The almost 400,000 tonnes of grain imported from Russia do not include the amount of grain transported from the aggressor country in transit through Latvia to third countries. Krauze pointed out that this flow must be maintained in order not to hurt global food security.

“There are regions where grains are needed to avoid starvation. And in line with the policies of the UN and other international organizations, we cannot act in such a way that, for example, people suffer in an African country. Therefore, transit will certainly continue, but in the EU food products are sufficient, we are not in danger of hunger and therefore it is very important to restrict imports of these grains from Russia,” Krauze said.

Meanwhile, Latvia's largest grain cooperative “Latraps” called on the government to tighten the requirements for transit of grains of Russian origin to third countries to exclude Latvia from participation in this chain completely, explained Ginta Briede, head of the grain Trade Division of Latraps.

Grain imports are also an economic consideration. Briede said that restricting Russian grain transport would contribute to increasing grain prices in the market as there would be no competition with the price of Russian-sourced cereals.

"Volumes imported into the European Union from Russia can be grown here in Europe and we are completely self-sufficient in this area. Conversely, if we are talking about export markets where third countries buy products from both Russia and other countries around the world, including the European Union, then of course there we are in direct competition with agricultural products originating in Russia and, if it is cheaper, then accordingly we have to be cheaper,” Briede said.

2.96 million tonnes of grain and processed products thereof, as well as seeds and fruits, were transported from Russia through Latvia in land and sea transit in 10 months of this year, Latvian Railways reported. Only 11,000 tonnes of this freight group were import shipments. Therefore, the proposed ban on imports of Russian grain would not have a significant impact on the total volume of transport.

Meanwhile, Russian grain cargoes transported directly through Latvia in 10 months of this year account for approximately 25% of the total cargo transported by Latvian Railways subsidiary LDz cargo (12.13 million tonnes).

Latvian Railways pointed out that since last March, when international sanctions gradually took effect, volume in nearly all cargo segments has fallen significantly.

“We do not know exactly how much remains in Latvia, but what we know is that Latvia is one of the points through which grain is imported into the European Union. The largest import of Russian grain appears in Italy, Latvia, and then Greece,” said Agriculture Minister Krauze.

Guntis Gūtmanis, head of the Cooperation Council of Agricultural organizations, has repeatedly surveyed the largest farms using grain for fodder over the past month, but there is no information about any of the local suppliers using grain from Russia.

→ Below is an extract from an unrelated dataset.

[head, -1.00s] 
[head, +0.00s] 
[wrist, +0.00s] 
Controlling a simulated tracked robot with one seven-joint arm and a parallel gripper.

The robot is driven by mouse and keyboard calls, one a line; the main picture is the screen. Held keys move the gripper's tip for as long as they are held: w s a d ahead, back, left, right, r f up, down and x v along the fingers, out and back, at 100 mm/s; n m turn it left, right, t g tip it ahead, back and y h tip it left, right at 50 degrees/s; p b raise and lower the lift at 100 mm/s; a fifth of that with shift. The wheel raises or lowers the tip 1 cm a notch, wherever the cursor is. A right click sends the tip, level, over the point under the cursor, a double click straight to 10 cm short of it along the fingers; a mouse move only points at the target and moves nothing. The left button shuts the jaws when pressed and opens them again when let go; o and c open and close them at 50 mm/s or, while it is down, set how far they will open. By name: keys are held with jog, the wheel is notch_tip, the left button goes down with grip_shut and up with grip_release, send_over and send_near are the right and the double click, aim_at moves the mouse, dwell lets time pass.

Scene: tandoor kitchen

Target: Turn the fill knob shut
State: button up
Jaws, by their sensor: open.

“Our farmers are very cautious and would not risk using such grains at all for one reason, because grains grown in Russia are beyond European requirements and can use various substances banned in Europe for cultivation - plant protection products, pesticides, which can then affect the quality of the feed and also the health of the livestock. Consequently, the farmers I have surveyed say they would not use these grains even if there was such a legal option,” Gūtmanis said.

“However, most grain passes through Latvia in transit to third countries. When it comes to Russian grain, the big question for us is whether we need to trade with Russia at all and what it looks like. But in reality, there's still the question of what grain it is, what their origin is, and whether it's stolen grain in Ukraine, which no one can answer either, of course. We are looking forward to a common European decision on this issue,“ Gūtmanis said.

The head of the PVD border control department Iveta Šice-Trēde added that Russian grain imported into Latvia in both railway cargoes and trucks is being tested, but no breaches have been detected so far.